No one comes looking for you behind the lens. You have good reason for the solitude, of course. If put to proper use, it will eventually become part of your methodology—essential to your process. In time, you hope your solitude will turn to silence; your silence will turn to deliberation; deliberation will lead to vision; vision will lead to action. You learn to trust it, to prefer it after a while. You will do good work because of it. “Good work,” however you (or those you hope to move) may define it. It is also sometimes the case that in order to see clearly what this good work can be, you have to look behind you and in the periphery for what lingers in the blur. Have the courage to turn, and to go in search of better ways to see. This, I think, is what it means to have a vision: not merely seeing, but going in search of better and better ways to see. In the case of these performances, our experiences involve not only our responses as an audience, but also our reflections on the experiences that gave birth to them—or gave birth, at least, to their misinterpretations.
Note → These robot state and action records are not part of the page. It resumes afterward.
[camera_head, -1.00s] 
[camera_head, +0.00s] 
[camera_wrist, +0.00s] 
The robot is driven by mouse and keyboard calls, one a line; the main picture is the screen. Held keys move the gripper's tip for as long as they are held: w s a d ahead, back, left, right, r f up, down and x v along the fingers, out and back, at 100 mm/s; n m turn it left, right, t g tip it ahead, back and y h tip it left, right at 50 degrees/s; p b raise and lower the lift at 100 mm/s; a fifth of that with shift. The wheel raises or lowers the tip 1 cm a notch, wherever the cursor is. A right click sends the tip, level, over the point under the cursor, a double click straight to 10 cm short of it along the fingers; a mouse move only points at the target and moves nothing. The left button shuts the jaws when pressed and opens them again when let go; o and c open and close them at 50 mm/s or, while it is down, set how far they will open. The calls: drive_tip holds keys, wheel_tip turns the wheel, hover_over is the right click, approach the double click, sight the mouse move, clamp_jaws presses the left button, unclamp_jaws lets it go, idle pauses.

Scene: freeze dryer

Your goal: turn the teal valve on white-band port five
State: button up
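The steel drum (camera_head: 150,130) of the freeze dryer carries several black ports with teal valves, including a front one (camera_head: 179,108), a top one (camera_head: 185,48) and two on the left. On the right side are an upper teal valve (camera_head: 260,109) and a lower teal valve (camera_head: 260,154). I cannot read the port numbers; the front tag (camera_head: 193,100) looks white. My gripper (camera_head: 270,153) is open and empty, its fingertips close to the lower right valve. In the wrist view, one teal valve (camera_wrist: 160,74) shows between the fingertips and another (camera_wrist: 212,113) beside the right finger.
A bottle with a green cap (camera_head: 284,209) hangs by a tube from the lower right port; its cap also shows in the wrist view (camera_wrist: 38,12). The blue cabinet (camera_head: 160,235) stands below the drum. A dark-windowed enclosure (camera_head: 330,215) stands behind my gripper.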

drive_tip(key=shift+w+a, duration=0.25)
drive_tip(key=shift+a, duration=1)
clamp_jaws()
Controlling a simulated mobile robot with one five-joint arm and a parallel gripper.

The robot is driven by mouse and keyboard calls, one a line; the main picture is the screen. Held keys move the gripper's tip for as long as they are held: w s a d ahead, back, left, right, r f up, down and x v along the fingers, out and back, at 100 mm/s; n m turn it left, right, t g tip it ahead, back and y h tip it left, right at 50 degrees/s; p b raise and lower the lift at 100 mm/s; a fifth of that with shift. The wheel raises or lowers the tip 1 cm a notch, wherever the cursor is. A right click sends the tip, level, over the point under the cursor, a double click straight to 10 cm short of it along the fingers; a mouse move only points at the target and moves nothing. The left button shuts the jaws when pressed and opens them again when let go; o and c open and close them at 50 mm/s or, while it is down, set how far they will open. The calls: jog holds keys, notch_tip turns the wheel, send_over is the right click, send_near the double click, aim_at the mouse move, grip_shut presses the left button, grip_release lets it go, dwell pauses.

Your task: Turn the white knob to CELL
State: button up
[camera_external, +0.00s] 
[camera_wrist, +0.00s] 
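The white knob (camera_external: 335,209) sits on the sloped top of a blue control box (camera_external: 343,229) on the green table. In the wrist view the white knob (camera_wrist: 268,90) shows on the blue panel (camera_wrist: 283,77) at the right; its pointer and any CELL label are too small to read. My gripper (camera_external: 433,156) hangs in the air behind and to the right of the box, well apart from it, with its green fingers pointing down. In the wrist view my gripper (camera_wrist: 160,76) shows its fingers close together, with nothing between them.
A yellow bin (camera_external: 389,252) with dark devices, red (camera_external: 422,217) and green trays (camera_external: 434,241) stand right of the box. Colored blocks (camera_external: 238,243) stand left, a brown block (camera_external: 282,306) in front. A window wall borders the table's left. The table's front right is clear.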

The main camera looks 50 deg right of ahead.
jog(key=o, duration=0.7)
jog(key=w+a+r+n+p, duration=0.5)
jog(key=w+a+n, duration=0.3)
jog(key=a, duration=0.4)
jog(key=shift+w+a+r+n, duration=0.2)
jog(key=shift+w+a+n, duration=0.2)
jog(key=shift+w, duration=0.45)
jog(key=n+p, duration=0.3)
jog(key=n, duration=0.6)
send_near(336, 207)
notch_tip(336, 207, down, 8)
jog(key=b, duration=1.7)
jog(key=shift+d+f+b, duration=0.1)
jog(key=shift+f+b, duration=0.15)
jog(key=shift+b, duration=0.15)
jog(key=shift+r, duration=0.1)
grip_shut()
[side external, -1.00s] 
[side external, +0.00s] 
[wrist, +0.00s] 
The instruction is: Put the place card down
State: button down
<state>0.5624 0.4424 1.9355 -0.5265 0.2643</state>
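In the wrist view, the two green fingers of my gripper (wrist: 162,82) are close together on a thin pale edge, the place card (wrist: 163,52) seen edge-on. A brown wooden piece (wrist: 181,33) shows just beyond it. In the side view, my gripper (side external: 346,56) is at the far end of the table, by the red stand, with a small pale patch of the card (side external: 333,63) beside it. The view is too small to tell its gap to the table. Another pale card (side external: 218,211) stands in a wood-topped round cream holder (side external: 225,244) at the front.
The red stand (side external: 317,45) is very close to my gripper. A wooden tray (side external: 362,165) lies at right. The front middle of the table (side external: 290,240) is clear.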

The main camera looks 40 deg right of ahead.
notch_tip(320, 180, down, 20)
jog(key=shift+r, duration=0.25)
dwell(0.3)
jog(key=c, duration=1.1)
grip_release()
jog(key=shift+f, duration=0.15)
To me, the consequence of this more focused approach is a localization of meaning that takes shape at the expense of grander academic claims. Those may come later, in some other form. For the moment, though, the specificity of this project is as strategic as it is personal. This is where I enter, and how I come to pay such insufficient tribute to Mas as an art and an aspiration to the vernacular, rather than a study of it. I come with a consideration of photography and of seeing that function beyond the privilege and constraint of abstract thought.

So pay attention to what you see and feel. Pay attention.

Like us, leaping daemons are never still, even if they appear to be. They are always plotting a way out. Unlike us, they require no sympathy for having fallen short of what they’ve forgotten. Perhaps, in the end, it is not that “we” are not like “them,” but that they are exactly like us, except we struggle to find what they seem to have found. Except, once found, they take it, cover it in blue, and leave it all in the road, daring us to make of it what we will.